### Task prompt
Only the lines from the line that has "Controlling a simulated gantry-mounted" through the line that has "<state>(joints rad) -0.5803" should be reproduced, exactly and with both ends kept.
──────
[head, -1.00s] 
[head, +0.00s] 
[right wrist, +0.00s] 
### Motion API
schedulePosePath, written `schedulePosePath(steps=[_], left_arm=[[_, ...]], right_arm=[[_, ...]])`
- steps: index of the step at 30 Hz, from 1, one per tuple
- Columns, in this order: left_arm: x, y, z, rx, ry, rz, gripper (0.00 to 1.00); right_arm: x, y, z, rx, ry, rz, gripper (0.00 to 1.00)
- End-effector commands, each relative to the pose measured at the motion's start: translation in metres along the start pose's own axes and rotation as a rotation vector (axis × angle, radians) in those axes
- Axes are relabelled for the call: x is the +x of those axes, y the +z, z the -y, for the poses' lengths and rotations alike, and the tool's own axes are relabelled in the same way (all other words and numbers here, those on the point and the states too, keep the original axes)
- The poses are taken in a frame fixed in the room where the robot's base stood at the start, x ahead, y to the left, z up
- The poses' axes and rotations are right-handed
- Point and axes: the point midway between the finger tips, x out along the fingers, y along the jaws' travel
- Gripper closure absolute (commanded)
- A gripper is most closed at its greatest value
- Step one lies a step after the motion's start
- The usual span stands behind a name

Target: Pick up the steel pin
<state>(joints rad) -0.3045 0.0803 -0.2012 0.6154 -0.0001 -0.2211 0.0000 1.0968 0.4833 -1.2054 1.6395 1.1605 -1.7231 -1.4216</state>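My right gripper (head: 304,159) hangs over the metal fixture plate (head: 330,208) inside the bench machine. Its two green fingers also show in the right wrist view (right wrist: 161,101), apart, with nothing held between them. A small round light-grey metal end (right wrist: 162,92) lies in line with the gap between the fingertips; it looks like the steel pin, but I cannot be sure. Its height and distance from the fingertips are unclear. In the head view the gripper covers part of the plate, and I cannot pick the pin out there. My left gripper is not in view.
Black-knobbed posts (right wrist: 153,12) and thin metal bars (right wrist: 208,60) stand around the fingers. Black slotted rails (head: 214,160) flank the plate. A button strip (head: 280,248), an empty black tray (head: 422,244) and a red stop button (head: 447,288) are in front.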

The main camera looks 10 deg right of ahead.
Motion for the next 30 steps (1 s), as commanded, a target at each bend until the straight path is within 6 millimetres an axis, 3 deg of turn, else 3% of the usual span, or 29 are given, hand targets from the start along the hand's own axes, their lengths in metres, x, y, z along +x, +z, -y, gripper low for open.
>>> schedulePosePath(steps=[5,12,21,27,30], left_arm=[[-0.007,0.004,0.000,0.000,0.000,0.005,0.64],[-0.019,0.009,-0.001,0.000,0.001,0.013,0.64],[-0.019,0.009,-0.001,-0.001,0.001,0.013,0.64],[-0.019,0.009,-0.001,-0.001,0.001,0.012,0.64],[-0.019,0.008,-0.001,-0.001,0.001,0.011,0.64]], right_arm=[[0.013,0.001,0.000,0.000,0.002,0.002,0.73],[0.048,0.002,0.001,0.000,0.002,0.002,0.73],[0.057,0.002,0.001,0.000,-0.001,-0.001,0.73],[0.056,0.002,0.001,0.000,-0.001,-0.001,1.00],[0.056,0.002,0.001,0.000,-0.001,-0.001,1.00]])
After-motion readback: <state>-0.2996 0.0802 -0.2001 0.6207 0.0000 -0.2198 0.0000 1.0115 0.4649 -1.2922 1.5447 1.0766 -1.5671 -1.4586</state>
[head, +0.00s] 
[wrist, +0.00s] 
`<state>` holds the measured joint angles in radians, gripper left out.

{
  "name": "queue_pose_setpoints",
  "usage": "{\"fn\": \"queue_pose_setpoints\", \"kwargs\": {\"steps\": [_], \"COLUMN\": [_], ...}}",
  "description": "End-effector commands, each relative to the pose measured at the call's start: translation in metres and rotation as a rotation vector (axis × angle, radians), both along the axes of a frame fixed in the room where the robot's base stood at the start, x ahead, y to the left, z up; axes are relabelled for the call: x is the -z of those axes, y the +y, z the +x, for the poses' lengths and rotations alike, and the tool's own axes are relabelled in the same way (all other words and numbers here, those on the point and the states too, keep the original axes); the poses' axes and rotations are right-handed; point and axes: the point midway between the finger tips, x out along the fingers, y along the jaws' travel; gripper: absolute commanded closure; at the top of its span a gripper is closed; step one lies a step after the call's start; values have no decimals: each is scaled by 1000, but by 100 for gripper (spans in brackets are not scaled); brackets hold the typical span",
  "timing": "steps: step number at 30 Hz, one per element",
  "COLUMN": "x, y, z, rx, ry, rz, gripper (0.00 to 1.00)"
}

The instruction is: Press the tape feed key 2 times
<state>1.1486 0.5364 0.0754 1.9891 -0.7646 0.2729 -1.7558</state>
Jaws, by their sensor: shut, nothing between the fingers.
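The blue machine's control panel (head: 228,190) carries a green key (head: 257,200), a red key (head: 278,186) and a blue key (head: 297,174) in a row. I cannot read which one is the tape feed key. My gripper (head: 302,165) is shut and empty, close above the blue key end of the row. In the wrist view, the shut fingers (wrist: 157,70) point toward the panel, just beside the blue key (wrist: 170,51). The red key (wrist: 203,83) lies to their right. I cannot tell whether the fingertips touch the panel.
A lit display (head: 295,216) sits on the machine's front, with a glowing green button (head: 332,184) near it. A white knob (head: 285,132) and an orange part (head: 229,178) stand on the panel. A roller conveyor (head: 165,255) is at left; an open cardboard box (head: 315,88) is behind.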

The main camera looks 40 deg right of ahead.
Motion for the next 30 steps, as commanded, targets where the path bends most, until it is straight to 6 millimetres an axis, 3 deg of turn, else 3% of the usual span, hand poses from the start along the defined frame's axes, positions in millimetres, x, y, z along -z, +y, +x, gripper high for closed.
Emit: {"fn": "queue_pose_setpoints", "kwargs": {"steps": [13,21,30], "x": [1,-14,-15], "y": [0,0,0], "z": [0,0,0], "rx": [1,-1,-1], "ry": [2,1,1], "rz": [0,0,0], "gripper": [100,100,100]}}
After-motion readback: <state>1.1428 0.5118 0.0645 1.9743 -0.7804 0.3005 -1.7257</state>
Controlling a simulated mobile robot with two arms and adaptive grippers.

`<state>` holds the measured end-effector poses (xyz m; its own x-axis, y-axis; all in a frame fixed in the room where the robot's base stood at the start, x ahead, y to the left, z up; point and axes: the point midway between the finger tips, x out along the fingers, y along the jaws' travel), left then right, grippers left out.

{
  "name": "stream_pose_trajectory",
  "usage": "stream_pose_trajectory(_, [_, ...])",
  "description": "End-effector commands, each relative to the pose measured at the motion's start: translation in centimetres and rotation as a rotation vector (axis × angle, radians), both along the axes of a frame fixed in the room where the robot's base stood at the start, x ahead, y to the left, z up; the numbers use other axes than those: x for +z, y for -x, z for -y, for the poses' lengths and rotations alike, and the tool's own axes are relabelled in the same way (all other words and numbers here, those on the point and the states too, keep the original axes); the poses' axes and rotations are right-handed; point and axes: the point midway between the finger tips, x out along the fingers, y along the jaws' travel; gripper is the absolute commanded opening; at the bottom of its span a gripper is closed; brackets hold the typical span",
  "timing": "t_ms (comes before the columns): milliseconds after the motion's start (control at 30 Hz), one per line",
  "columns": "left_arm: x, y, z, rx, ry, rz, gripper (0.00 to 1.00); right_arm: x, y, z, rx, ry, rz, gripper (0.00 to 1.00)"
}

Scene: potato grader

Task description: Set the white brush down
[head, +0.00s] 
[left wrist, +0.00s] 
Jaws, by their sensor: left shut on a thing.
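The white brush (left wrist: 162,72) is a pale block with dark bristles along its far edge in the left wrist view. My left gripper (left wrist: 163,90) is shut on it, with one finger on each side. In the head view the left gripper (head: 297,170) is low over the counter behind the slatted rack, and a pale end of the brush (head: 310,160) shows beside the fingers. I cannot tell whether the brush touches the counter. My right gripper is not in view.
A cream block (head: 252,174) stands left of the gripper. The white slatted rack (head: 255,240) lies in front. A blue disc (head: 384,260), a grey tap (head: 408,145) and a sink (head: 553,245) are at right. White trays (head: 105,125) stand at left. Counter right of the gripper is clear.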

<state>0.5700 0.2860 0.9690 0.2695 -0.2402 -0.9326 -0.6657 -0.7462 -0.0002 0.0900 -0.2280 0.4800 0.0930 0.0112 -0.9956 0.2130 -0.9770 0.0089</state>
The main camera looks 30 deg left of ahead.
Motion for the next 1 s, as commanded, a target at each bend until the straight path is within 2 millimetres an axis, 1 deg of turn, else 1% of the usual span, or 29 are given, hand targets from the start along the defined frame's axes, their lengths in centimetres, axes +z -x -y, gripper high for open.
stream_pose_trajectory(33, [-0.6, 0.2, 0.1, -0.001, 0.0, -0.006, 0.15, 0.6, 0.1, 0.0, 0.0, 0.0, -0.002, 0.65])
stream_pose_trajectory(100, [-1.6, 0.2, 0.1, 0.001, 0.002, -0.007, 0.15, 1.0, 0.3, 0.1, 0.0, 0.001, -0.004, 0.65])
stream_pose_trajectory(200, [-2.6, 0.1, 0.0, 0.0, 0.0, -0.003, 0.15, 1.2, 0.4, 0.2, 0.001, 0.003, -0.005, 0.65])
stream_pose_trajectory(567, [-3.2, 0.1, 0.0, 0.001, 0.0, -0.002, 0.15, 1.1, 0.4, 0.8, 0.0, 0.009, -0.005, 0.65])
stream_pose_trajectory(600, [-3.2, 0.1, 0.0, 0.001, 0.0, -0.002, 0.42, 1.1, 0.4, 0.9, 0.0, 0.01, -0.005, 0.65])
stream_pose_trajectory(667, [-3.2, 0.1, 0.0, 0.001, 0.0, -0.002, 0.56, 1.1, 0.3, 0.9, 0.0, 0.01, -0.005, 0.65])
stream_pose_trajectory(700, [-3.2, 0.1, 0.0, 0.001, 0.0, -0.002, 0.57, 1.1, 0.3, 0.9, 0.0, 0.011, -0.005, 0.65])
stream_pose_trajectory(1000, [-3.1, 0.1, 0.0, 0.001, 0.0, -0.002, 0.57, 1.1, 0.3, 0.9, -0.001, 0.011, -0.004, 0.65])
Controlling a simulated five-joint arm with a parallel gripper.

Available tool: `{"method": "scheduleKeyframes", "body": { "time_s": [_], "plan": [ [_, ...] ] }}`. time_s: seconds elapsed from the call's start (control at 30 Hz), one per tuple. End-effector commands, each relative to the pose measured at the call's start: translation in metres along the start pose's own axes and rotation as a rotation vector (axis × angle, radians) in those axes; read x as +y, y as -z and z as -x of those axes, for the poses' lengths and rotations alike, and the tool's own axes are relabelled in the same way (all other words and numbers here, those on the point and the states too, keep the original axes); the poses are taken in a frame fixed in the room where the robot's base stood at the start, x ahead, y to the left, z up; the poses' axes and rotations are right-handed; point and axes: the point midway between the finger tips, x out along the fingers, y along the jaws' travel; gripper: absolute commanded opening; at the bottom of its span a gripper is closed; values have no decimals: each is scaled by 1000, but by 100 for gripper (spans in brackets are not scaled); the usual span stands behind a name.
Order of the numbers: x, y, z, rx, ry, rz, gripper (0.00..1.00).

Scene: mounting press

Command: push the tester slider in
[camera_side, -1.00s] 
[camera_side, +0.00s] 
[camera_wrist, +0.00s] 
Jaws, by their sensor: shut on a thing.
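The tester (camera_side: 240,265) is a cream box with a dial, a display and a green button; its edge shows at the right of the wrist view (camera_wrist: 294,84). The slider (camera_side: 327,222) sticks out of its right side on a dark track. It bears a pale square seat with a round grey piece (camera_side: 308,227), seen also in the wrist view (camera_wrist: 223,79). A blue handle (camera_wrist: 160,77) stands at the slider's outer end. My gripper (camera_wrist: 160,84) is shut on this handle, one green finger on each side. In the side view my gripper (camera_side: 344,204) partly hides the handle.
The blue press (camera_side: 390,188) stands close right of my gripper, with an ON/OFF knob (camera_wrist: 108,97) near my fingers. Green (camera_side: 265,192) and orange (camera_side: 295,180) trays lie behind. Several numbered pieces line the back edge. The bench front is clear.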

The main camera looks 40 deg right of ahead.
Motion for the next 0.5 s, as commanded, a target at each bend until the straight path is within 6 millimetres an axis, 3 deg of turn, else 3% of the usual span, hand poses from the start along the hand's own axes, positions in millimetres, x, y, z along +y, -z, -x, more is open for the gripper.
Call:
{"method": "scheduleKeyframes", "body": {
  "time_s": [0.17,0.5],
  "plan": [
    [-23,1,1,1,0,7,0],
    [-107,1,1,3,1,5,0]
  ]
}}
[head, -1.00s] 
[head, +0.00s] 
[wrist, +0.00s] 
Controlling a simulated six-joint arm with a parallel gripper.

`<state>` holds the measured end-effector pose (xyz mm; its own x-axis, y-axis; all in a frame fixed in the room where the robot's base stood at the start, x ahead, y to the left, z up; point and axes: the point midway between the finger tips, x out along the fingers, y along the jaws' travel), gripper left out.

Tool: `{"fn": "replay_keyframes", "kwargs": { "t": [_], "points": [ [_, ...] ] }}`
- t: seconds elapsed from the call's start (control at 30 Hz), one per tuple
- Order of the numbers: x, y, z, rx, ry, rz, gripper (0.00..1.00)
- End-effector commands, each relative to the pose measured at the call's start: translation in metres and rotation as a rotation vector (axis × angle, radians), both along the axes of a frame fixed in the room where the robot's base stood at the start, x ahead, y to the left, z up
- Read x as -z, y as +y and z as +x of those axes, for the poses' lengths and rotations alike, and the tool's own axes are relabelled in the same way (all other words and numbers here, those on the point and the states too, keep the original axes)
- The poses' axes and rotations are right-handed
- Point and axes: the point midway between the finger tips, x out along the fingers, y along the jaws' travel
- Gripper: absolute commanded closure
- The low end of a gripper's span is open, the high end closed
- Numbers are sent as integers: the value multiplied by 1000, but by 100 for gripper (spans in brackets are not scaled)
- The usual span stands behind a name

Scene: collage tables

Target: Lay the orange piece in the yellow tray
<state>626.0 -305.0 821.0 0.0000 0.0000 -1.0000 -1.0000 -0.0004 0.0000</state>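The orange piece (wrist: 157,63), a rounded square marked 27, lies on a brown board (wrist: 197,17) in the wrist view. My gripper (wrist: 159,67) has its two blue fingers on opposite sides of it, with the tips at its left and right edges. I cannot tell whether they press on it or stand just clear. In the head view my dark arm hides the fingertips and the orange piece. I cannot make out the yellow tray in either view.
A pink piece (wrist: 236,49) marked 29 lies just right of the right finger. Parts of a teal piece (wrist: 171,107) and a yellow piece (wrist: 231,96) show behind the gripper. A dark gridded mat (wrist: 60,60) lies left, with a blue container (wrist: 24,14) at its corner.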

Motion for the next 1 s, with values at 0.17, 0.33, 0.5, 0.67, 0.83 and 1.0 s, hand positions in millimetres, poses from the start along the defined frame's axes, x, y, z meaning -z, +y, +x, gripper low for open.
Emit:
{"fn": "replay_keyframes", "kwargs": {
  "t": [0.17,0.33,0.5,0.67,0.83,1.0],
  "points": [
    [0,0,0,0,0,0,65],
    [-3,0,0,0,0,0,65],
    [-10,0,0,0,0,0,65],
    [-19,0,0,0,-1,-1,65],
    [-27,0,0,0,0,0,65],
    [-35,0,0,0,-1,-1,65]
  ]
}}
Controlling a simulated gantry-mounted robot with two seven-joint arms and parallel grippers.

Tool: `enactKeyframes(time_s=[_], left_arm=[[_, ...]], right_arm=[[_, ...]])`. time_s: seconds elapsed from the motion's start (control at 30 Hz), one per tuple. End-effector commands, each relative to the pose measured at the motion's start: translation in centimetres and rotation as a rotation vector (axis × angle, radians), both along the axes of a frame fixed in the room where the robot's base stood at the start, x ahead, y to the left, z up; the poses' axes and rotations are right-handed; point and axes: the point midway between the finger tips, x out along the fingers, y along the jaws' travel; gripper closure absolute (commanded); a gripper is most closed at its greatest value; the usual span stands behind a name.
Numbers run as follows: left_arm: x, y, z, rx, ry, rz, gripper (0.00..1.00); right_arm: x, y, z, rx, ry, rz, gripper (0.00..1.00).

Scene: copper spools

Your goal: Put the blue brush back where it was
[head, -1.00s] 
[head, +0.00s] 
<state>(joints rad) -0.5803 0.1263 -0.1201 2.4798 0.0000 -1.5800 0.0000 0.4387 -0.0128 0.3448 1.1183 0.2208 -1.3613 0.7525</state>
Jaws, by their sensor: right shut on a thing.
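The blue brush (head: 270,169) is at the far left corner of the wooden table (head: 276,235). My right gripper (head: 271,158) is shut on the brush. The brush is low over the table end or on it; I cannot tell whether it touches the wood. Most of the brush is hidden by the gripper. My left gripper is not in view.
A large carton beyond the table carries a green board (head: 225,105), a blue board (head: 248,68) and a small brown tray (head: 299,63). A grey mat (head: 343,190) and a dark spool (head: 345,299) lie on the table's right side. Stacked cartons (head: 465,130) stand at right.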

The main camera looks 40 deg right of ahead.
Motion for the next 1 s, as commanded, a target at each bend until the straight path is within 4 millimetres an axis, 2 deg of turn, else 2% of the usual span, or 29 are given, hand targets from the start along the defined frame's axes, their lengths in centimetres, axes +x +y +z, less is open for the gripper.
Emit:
──────
### Exercise solution
Controlling a simulated gantry-mounted robot with two seven-joint arms and parallel grippers.

Tool: `enactKeyframes(time_s=[_], left_arm=[[_, ...]], right_arm=[[_, ...]])`. time_s: seconds elapsed from the motion's start (control at 30 Hz), one per tuple. End-effector commands, each relative to the pose measured at the motion's start: translation in centimetres and rotation as a rotation vector (axis × angle, radians), both along the axes of a frame fixed in the room where the robot's base stood at the start, x ahead, y to the left, z up; the poses' axes and rotations are right-handed; point and axes: the point midway between the finger tips, x out along the fingers, y along the jaws' travel; gripper closure absolute (commanded); a gripper is most closed at its greatest value; the usual span stands behind a name.
Numbers run as follows: left_arm: x, y, z, rx, ry, rz, gripper (0.00..1.00); right_arm: x, y, z, rx, ry, rz, gripper (0.00..1.00).

Scene: copper spools

Your goal: Put the blue brush back where it was
[head, -1.00s] 
[head, +0.00s] 
<state>(joints rad) -0.5803 0.1263 -0.1201 2.4798 0.0000 -1.5800 0.0000 0.4387 -0.0128 0.3448 1.1183 0.2208 -1.3613 0.7525</state>

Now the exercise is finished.